Antara
Kultural dan Politis
Oleh: KH.
Abdurrahman Wahid
Keputusan
Majelis Kasasi yang dibentuk Mahkamah Agung (MA) untuk membebaskan Ir. Akbar
Tandjung, menunjukkan dengan jelas kepada kita, bahwa sebuah kejadian politik
dapat saja mengakibatkan perubahan jalanya sebuah proses kultural. Proses
kultural/budaya dalam kasus ini, berupa pemberian hukuman atas sebuah kesalahan
yang diambil sebuah Pengadilan Negeri dan dikokohkan oleh sebuah Pengadilan
Tinggi, dianulir begitu saja oleh Mahkamah Agung atas dasar
pertimbangan-pertimbangan politik. Kita terpaksa menyimpulkan sendiri adanya
pertimbangan politis dalam kasus ini, karena alasan-alasan hukum yang
dikeluarkan Majelis Kasasi tidak meyakinkan siapapun. Bukan hanya materinya
saja, tetapi prosedur penundaan pengumuman berkali-kali oleh Majelis itu,
menunjukkan kenyataan demikian.
“Hari
hitam” di bidang hukum yang harus kita lalui akibat keputusan MA itu,
menunjukkan kepada kita, bahwa perjalanan “mematangkan” proses demokratisasi di
negeri kita memang tidak mudah, dan berlangsung berliku-liku. Kenyataan ini
saja sudah membuat kita merasa prihatin, karena masih banyak pemimpin politik
berbicara seolah-olah “proses reformasi” berjalan dengan mudah dan dapat
dipercayakan kepada pemimpin resmi pemerintahan kita saat ini. Padahal, dalam
kenyataan yang ada, hal ini jauh dari kebenaran sejarah. Proses yang terjadi
justru menunjukkan kebalikan dari hal itu. Pemerintahan hukum, sesuatu yang
secara budaya tadinya dianggap mudah dilakukan, ternyata mengalami
hembatan-hambatan politik yang luar biasa dahsyatnya. Karena itu, banyak para
pejuang demokratisasi di negeri ini berputus asa, dan membiarkan pihak-pihak
yang mengambil jalan pintas untuk menerapkan keinginan mereka seperti revolusi
sosial yang bersifat kompreherensif dan sebagainya.
Namun,
ternyata cukup banyak para pejuang demokratisasi yang masih dengan gigih
memperjuangkan “perubahan konstitusional”, pada sejumlah kelembagaan dan
pola prilaku yang dijalankan lembaga-lembaga itu. Ini menunjukkan, masih cukup
banyak para pejuang demokratisasi yang ingin menegakkan sebuah protes kultural
menuju reformasi yang sebenarnya, walaupun sangat banyak “hambatan-hambatan
politis” yang harus dihadapi. Justru sikap optimis seperti inilah yang sekarang
lebih banyak kita perlukan menghadapi sekian banyak “hambatan-hambatan politis”

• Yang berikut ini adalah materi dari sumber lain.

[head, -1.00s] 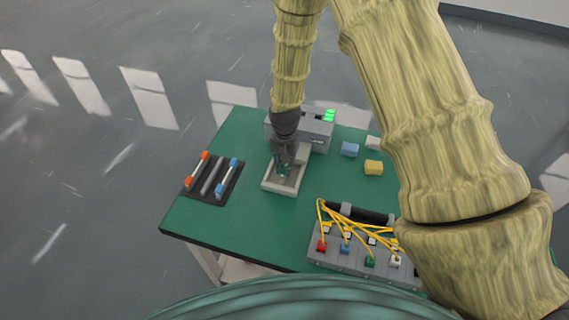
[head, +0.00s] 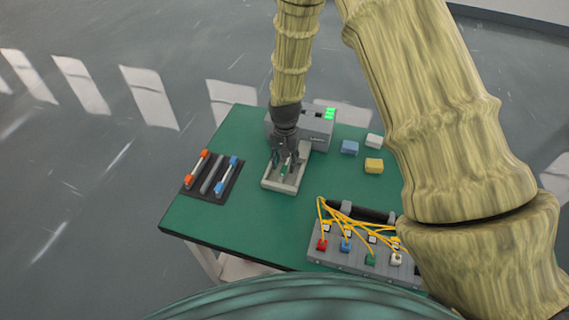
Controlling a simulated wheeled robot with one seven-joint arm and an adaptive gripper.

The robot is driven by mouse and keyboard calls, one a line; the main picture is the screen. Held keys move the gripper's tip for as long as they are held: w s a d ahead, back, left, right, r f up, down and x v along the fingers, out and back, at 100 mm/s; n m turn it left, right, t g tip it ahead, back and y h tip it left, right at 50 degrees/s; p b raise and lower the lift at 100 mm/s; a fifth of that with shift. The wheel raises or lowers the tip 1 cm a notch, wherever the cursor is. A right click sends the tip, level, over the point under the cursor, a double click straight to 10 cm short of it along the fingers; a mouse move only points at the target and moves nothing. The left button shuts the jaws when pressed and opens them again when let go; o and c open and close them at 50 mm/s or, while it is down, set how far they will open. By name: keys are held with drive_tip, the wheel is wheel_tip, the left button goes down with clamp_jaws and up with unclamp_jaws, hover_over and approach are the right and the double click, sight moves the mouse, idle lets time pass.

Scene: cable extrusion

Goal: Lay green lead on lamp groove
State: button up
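The green lead (head: 284,170), a small piece with green and white parts, lies in a pale grey open tray (head: 269,186) in front of a grey box with lit green lamps (head: 330,114). I cannot tell whether it is fully seated in a groove there. My gripper (head: 286,162) points down over the tray. Its two dark fingers are spread, one on each side of the lead, with light showing between them. The fingers and wrist hide part of the tray and of the box front.
A dark rack (head: 206,191) at left holds an orange-ended lead (head: 196,168) and a blue-ended lead (head: 227,175). Blue (head: 349,147), yellow (head: 373,166) and white (head: 374,141) blocks lie right. A terminal block (head: 331,257) with yellow wires stands front right. The green tabletop (head: 230,230) is clear at front left.

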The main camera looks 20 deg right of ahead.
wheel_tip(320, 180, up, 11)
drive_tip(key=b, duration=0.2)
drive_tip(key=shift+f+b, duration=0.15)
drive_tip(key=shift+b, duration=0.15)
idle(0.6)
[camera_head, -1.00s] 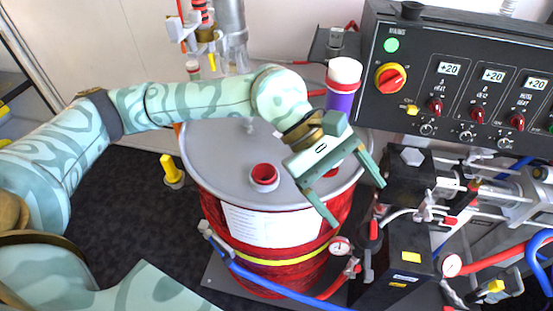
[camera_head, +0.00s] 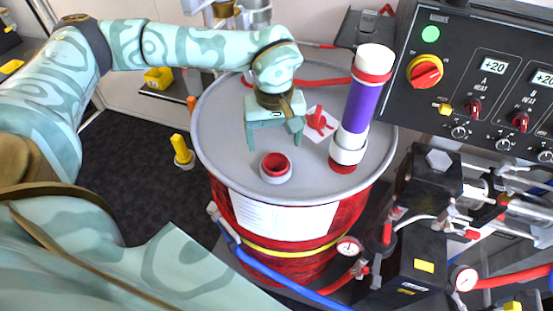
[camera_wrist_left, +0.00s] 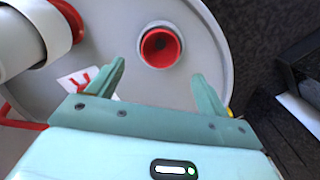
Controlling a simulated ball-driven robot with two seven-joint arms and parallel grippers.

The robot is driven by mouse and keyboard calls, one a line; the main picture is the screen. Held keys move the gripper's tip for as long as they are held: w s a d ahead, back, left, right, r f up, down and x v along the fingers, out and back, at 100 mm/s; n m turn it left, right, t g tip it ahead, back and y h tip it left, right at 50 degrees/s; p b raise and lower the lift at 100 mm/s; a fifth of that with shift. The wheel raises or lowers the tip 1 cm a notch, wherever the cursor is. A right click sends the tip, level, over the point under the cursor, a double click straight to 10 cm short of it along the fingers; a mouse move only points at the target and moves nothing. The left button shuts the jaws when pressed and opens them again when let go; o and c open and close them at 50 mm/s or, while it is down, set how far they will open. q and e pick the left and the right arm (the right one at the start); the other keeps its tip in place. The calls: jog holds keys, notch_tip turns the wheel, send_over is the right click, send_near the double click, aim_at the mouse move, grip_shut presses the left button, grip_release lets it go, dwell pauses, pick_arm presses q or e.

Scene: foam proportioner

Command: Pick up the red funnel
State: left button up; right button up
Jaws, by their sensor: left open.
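The red funnel (camera_head: 276,168) shows as a round red mouth with a pale rim on the grey drum lid, near its front edge. It also shows in the left wrist view (camera_wrist_left: 160,47), seen into its opening. My left gripper (camera_head: 274,143) is just behind it in the head view, above the lid. In the left wrist view its fingers (camera_wrist_left: 158,72) are spread apart, with the funnel lying ahead of the gap between them. Nothing is between the fingers. My right gripper is not in view.
The drum lid (camera_head: 225,135) is clear left of the funnel. A purple-and-white cylinder (camera_head: 359,105) stands close on the right. The control panel (camera_head: 480,80) and black pump parts (camera_head: 435,185) stand farther right.

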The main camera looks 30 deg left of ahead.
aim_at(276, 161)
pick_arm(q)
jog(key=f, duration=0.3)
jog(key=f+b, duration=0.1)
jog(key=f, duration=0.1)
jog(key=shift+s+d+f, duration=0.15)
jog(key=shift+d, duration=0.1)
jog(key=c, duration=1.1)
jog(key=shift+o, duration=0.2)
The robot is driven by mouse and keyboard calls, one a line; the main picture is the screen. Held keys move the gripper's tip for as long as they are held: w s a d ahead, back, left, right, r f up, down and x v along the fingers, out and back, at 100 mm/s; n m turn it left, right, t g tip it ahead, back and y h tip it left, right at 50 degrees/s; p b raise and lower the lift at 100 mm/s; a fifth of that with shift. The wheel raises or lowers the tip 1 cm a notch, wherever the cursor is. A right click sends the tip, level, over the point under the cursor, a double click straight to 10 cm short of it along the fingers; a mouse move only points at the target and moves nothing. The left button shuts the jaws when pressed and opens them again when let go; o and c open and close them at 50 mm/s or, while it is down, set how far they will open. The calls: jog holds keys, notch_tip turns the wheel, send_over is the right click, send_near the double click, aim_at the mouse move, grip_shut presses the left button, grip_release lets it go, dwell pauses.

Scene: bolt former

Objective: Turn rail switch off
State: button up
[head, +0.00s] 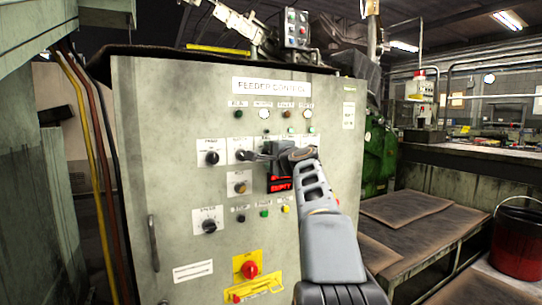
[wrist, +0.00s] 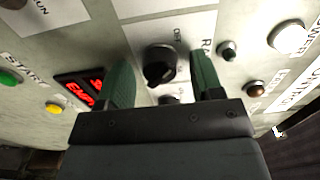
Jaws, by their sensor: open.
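The rail switch is a black rotary knob (wrist: 160,66) on a white plate, with "OFF" and a partly hidden "RA..." label beside it in the wrist view. In the head view its plate (head: 238,146) is at the middle of the cabinet front, and the knob is largely hidden by my gripper (head: 258,156). In the wrist view my gripper (wrist: 163,72) is open, with one green finger on each side of the knob. Gaps show between the fingers and the knob. I cannot tell which position the knob points to.
The grey feeder control cabinet (head: 150,110) carries several other knobs, lamps and buttons close by. A red display (head: 280,186) sits just below my gripper. A red emergency button (head: 249,269) is lower down. A bench (head: 405,220) and red bucket (head: 518,240) stand at right.

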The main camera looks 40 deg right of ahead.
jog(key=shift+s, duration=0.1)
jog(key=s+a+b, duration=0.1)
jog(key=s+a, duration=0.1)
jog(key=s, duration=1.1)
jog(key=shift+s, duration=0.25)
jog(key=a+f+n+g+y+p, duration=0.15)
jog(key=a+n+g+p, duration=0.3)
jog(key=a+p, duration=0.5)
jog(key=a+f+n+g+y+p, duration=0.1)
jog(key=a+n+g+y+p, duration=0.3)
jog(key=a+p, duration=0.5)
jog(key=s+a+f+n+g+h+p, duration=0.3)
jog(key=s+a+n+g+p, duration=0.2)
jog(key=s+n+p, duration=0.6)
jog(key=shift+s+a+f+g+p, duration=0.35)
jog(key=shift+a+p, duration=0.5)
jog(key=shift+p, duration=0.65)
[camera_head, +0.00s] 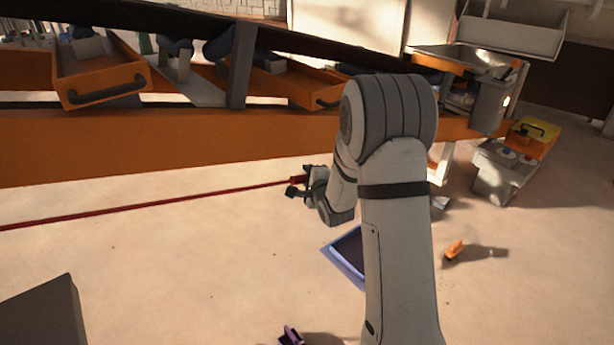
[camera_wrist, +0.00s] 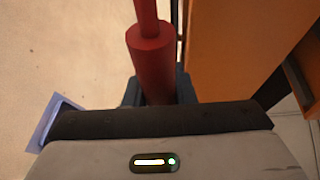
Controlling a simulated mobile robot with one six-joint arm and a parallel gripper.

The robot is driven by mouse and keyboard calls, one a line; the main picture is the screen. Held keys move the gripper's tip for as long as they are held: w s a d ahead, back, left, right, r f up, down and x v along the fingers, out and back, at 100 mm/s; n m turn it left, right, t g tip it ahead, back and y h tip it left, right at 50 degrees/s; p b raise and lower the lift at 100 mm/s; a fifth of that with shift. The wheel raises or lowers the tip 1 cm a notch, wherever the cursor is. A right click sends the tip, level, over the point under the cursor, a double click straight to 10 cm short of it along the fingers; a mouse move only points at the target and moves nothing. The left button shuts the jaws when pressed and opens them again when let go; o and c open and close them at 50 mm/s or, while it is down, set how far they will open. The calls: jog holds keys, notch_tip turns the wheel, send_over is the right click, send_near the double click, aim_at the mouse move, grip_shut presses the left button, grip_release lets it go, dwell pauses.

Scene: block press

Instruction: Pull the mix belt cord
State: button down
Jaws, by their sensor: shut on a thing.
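The red cord (camera_head: 150,206) runs from the left edge of the head view along the orange conveyor frame to my gripper (camera_head: 296,186). In the wrist view the cord ends in a thicker red handle (camera_wrist: 151,62). My gripper (camera_wrist: 158,92) is shut on this red handle, and its dark fingers sit on both sides of it. The lower end of the handle is hidden behind the gripper body. My arm covers part of the frame and floor in the head view.
The orange conveyor frame (camera_head: 120,145) runs close beside the cord; its orange side (camera_wrist: 232,50) shows right of the gripper. A blue tray (camera_head: 343,262) and a small orange object (camera_head: 454,250) lie on the floor. A grey box (camera_head: 45,315) stands front left. Floor between is mostly clear.

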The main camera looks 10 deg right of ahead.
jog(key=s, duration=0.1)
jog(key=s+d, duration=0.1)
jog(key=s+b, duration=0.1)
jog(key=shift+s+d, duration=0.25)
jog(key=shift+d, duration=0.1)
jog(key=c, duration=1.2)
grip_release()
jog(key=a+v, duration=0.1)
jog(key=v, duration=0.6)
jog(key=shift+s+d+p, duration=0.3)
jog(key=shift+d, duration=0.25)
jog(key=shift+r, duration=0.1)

sekarang ini. Keyakinan akan kebenaran “perjuangan kultural” yang dimiliki para
pejuang demokratisasi, seperti terjadi di masa pemerintahan Orde Baru, justru
sekarang sedang diuji oleh “penyesuaian-penyesuaian politis” yang ditimbulkan
oleh berbagai kepentingan dari pihak pengikut pemerintahan Orde Baru, yang
sekarang berlaku seolah-olah menjadi pejuang reformasi.
Dengan
kata lain, kalau dahulu gambarannya adalah pihak putih (pejuang demokratisasi)
melawan pihak hitam (para pelaksana pemerintahan Orde Baru), maka
sekarang telah timbul gambaran warna ketiga: abu-abu, yang juga menjadi
lawan yang putih. Yang putih adalah para pejuang demokratisasi, yang berada
diberbagai LSM, ormas, dan kalangan indenpenden. Yang abu-abu adalah mereka
yang tadinya menjadi pengikut pemerintahan Orde Baru, dan sekarang memimpin
berbagai lembaga pemerintahan dan partai-partai politik. Yang hitam adalah
mereka yang menginginkan kembalinya kita kepada sistem kehidupan Orde Baru.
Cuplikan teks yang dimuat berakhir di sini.